§ Robot state and action records:
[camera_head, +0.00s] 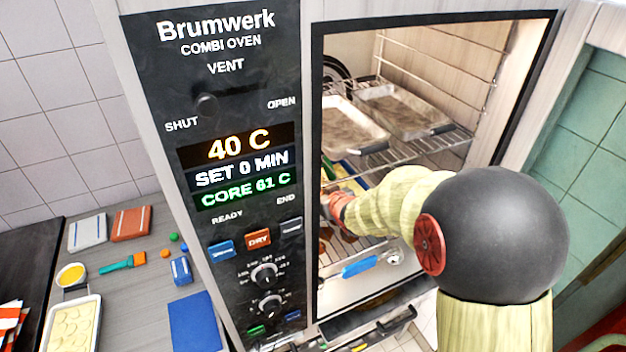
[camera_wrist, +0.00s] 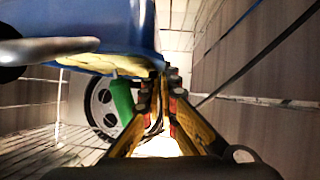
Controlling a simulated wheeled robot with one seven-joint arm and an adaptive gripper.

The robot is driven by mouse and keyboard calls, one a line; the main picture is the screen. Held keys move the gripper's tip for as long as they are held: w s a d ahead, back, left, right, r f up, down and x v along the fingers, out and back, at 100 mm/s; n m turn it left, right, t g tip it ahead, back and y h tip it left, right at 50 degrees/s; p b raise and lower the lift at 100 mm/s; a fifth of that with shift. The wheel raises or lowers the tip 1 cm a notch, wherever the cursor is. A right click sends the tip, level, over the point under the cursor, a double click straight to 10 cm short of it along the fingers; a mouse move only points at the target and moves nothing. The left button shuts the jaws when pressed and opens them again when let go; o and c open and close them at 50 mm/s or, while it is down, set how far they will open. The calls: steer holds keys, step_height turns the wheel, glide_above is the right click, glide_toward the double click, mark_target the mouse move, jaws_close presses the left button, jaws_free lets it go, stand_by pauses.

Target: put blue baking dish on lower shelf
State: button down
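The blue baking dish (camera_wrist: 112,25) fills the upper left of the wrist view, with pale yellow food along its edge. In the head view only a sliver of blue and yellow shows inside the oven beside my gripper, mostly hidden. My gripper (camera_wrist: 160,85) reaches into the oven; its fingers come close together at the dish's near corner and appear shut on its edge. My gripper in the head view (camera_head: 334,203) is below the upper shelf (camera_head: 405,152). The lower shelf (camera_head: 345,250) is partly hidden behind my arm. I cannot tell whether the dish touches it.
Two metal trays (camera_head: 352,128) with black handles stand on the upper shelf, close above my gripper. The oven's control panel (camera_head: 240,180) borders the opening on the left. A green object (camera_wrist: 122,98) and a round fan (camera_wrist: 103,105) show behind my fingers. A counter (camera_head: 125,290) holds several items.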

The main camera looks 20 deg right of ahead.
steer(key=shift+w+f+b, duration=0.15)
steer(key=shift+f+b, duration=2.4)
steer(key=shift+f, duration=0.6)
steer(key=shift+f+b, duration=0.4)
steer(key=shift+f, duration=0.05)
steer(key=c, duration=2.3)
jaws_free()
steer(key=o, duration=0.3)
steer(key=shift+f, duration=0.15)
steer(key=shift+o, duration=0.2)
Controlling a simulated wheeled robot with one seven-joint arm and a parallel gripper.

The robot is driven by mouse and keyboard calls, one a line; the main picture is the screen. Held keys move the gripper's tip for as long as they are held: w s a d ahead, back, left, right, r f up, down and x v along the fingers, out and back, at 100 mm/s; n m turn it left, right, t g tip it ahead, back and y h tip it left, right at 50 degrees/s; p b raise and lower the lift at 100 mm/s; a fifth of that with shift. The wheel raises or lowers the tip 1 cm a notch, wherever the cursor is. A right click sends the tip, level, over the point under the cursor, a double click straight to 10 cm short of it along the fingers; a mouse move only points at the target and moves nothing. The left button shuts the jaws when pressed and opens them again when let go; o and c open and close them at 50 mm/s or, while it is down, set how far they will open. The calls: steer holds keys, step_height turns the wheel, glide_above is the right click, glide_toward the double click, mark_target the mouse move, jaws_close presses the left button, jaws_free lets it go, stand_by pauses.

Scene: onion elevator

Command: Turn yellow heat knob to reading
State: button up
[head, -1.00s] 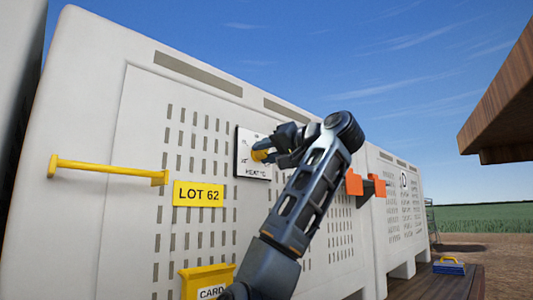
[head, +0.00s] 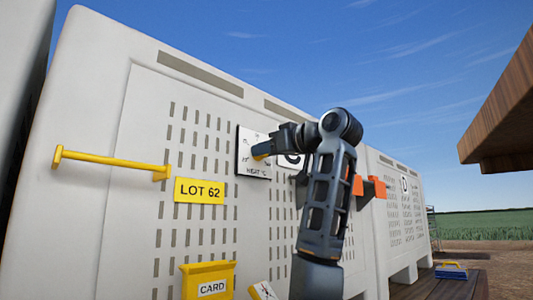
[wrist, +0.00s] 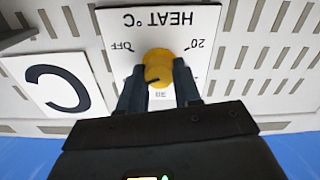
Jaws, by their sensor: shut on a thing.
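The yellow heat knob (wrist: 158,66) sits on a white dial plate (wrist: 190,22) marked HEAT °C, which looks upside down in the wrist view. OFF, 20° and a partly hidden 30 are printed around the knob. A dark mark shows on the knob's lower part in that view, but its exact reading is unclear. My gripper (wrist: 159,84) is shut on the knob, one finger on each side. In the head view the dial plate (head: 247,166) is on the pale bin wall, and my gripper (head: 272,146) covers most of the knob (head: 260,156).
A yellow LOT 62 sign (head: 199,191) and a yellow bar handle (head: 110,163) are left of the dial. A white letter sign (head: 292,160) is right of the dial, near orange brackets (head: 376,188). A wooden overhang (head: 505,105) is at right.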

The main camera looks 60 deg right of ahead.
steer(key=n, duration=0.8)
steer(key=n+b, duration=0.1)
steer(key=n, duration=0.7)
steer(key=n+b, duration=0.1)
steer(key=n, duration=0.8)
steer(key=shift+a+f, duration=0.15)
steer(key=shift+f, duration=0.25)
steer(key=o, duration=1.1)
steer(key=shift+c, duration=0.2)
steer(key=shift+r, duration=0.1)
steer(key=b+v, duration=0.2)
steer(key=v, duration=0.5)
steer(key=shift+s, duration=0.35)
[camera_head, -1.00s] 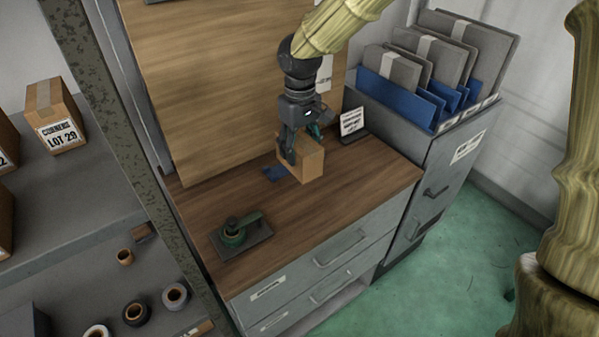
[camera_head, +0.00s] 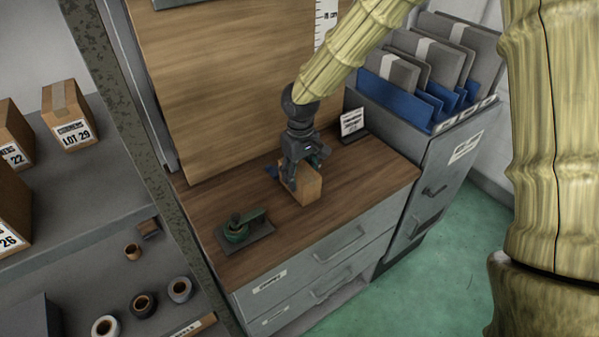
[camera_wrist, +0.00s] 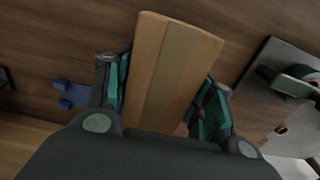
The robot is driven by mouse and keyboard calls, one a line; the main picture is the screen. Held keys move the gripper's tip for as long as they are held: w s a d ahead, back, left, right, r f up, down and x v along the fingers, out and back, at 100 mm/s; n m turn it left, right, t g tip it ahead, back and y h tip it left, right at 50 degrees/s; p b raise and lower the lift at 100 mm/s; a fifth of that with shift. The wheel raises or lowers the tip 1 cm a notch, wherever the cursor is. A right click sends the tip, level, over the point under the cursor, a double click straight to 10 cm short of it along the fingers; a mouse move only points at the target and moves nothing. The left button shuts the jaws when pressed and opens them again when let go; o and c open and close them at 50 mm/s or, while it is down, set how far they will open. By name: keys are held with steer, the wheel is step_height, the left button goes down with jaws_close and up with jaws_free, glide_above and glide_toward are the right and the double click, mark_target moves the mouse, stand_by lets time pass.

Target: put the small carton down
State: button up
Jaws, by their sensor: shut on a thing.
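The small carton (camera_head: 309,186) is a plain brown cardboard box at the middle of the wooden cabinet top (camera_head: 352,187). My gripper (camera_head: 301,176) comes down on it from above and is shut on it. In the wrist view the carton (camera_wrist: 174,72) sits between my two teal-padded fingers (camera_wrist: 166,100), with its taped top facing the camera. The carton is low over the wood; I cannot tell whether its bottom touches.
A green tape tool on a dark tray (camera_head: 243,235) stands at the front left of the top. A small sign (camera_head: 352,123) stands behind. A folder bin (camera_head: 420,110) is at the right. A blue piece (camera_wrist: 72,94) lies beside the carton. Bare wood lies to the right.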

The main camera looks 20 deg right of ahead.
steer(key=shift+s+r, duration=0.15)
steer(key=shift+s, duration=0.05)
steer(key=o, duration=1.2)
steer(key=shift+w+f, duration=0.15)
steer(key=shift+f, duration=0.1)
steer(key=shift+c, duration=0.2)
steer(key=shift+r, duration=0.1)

§ YOUR OBJECTIVE: Repeat exactly and only the lines from the start of the data above through the line that holds "an adaptive gripper.", inclusive. Pictures do not belong in the copy.

§ EXERCISE ANSWER:
[camera_head, +0.00s] 
[camera_wrist, +0.00s] 
Controlling a simulated wheeled robot with one seven-joint arm and an adaptive gripper.

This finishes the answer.